Health And Sanitation Practices

BKI Rotisserie Ovens are manufactured to comply with health regulations and are tested and certified to NSF and
FSA standards. You must operate the equipment properly, using only quality products and use meat
thermometers to insure meats are thoroughly cooked.

Food Handling

 Wash hands thoroughly in warm, soapy water after handling raw poultry or meats.

 Clean and sanitize all utensils and surfaces that have been in contact with raw products. Clean and

sanitize the meat forks or baskets between cooking.

Never place cooked meats on the same surfaces used to prepare raw meats, unless the area has been

thoroughly cleaned and sanitized.

Storage Of Raw Meats

 Designate an area or shelf strictly for the storage of all raw meats to be used in the rotisserie.

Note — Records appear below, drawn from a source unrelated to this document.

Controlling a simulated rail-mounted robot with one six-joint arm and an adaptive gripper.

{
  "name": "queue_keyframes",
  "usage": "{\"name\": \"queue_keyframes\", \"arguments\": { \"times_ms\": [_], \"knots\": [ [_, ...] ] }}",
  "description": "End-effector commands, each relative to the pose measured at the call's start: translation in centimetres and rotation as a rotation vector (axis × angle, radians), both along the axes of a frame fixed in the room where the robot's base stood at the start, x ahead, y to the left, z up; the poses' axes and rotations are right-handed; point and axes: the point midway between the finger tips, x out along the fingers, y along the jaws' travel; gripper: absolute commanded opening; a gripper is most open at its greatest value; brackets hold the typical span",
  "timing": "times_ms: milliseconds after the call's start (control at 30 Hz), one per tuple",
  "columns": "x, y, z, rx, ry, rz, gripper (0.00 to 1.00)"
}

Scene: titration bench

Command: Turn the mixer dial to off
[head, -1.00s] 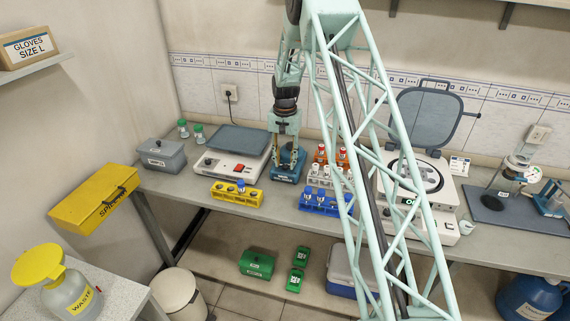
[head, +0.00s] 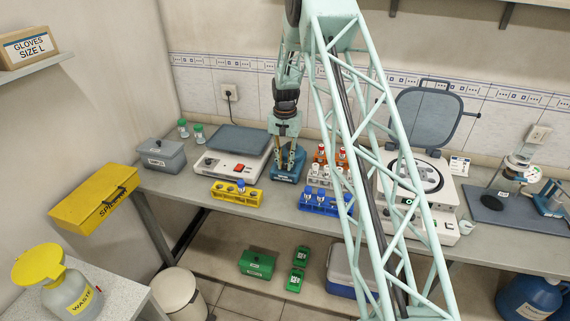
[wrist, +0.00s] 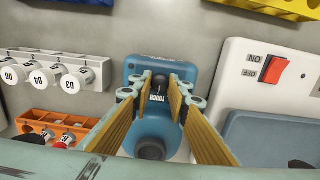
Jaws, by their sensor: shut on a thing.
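The mixer (head: 284,174) is a small blue unit on the bench, beside the white hotplate-like device. In the wrist view its blue body (wrist: 203,72) lies beneath my gripper, with its round cup head (wrist: 150,148) between the fingers toward the near side. My gripper (wrist: 160,88) points down at the mixer's control face, its fingertips close together around a small dark part beside the word TOUCH. It is shut on the mixer dial, which the fingertips mostly hide; I cannot read its setting. In the head view the gripper (head: 289,164) is directly over the mixer.
The white device (wrist: 237,65) with a red rocker switch (wrist: 273,70) stands close on one side. A white vial rack (wrist: 45,55) and an orange rack (wrist: 45,118) stand on the other. A yellow rack (head: 222,193) is nearer the bench's front edge.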

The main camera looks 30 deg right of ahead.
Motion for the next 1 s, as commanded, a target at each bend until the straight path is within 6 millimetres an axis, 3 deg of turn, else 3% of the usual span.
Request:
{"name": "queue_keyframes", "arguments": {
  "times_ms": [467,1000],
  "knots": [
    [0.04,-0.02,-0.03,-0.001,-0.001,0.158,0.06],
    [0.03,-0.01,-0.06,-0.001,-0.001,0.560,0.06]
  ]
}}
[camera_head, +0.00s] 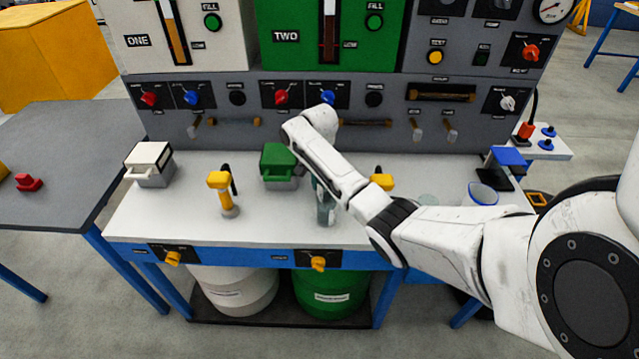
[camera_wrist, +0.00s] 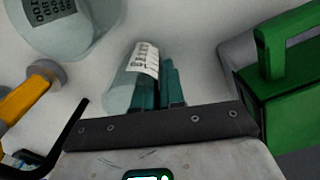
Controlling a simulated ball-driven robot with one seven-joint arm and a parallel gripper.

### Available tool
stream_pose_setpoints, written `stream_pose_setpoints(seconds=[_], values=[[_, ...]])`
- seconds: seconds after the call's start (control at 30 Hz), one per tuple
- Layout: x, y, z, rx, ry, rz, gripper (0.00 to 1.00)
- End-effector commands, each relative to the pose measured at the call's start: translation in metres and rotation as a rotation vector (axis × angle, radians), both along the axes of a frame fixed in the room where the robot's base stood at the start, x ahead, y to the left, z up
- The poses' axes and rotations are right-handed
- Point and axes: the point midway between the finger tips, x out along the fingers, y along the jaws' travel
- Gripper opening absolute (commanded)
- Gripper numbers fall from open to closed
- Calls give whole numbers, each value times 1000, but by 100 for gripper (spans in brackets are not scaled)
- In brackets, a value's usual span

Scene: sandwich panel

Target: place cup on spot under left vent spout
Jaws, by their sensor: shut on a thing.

 Raw product must always be stored at temperatures below 38° F. (3° C.).

Never store or mix raw foods above cooked foods, as this is a health hazard. The drippings from raw

foods contaminate cooked or processed foods.

 All chicken and chicken parts to be stored overnight must be thoroughly iced down and refrigerated.

Coding Cooked Foods

All products cooked during the day should be sold the same day.

NOTE: It is not the intent of the rotisserie program to have unsold merchandise at the end of the cooking day.
Follow your company’s procedures for the handling of any leftover product.

Storage Of Prepared Foods

 Cold foods should be kept at or below 38° F. (3° C.).

 Hot foods must be maintained to meet local health codes, usually a minimum 145° F. (63° C.).